Goal | Determine how many lines of the entries contain "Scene". Reply with that number alone.

Record excerpts |

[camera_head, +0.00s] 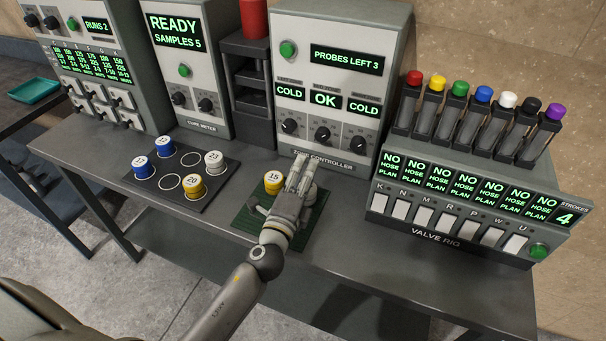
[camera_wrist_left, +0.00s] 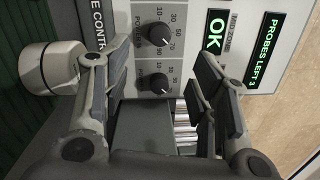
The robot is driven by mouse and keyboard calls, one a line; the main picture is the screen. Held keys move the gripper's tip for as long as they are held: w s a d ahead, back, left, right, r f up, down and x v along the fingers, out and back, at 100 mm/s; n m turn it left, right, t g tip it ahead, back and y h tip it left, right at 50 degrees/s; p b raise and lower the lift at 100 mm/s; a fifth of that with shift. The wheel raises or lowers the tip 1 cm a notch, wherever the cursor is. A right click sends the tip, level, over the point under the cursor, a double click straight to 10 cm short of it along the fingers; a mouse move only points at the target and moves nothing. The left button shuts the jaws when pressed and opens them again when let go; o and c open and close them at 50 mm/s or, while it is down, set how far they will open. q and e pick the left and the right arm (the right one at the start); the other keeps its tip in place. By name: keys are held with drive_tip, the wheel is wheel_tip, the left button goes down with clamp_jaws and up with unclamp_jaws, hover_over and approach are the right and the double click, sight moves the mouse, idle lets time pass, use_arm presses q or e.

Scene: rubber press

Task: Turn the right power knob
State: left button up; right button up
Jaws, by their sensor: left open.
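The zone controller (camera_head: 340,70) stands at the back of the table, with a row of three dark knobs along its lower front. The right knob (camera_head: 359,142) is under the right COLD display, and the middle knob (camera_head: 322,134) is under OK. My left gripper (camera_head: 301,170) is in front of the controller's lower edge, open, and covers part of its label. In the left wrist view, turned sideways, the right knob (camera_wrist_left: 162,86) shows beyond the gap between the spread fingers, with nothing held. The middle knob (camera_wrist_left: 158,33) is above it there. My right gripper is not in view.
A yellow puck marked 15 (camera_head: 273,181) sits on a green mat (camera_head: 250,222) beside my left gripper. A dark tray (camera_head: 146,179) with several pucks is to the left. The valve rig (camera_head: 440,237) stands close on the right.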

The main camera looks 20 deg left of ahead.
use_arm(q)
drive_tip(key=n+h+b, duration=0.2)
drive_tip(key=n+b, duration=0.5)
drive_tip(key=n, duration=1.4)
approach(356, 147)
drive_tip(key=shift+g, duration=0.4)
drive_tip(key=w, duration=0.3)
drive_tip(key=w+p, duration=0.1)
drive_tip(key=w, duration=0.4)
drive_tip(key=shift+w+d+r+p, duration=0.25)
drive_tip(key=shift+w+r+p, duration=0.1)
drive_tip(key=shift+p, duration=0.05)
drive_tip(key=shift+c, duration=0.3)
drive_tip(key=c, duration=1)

==

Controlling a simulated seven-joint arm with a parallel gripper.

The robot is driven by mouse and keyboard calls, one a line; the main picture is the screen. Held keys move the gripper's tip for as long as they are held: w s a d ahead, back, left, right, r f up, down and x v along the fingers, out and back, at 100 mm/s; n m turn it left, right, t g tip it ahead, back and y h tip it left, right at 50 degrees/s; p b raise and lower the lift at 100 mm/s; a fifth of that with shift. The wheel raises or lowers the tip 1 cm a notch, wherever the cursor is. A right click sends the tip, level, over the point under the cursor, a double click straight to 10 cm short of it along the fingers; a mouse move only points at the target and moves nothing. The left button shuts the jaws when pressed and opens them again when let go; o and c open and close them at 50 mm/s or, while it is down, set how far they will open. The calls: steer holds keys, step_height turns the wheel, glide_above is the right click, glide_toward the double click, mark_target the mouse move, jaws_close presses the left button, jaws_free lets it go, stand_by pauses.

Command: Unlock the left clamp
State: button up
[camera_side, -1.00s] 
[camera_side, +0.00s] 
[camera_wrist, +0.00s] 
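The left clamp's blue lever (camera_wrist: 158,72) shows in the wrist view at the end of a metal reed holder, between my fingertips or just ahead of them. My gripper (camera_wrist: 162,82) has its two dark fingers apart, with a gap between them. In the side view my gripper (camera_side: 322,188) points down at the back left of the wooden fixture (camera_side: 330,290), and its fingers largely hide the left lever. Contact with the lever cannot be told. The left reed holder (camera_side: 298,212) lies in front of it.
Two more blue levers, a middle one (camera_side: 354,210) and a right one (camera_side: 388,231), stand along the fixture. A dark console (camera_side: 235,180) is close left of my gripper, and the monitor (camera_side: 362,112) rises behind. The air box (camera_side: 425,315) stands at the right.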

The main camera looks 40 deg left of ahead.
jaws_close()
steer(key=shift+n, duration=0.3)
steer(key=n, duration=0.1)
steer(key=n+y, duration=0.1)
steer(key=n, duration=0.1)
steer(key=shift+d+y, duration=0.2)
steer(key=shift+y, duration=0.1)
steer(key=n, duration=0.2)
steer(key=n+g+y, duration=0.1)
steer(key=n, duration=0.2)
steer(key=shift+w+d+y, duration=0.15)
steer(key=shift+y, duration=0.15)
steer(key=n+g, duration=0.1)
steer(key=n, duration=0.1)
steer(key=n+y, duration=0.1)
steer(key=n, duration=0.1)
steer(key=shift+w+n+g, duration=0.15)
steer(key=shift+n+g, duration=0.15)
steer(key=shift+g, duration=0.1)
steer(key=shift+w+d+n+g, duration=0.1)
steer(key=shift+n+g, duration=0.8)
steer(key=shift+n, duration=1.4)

...

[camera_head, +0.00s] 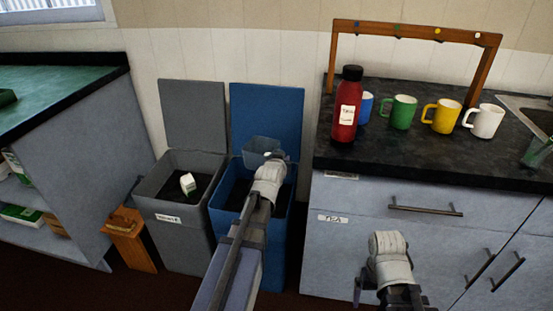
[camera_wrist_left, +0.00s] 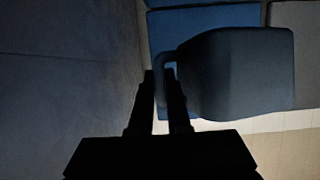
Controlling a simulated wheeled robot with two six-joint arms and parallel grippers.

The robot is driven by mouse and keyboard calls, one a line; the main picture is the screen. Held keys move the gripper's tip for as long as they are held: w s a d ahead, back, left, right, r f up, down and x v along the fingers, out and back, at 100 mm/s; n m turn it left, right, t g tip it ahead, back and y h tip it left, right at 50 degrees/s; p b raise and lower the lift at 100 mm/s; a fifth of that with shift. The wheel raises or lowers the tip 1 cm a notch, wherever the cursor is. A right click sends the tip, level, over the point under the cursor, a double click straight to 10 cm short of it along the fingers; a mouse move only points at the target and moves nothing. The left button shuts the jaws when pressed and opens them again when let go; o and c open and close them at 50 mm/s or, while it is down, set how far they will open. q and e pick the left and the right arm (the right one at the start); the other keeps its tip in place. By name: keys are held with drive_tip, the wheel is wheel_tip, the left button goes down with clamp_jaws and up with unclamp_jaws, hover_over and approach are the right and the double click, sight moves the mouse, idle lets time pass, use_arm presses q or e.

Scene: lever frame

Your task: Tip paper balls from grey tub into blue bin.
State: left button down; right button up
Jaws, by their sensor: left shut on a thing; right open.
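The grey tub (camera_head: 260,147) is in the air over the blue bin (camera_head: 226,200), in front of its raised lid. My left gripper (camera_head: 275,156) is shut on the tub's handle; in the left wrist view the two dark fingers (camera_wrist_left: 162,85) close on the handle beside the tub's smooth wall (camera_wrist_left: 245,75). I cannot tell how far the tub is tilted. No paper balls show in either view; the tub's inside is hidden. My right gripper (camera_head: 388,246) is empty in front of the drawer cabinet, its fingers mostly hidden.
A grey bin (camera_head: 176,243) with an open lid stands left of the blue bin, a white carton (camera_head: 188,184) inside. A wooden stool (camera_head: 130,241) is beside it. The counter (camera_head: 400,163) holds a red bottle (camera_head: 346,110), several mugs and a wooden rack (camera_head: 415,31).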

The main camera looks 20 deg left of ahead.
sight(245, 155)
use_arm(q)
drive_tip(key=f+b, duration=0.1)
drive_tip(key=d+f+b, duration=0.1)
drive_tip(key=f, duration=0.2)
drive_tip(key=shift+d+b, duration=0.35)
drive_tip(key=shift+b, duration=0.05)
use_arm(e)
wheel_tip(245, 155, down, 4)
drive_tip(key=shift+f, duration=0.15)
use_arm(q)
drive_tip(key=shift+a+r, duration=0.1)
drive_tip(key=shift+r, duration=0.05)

Right answer | 2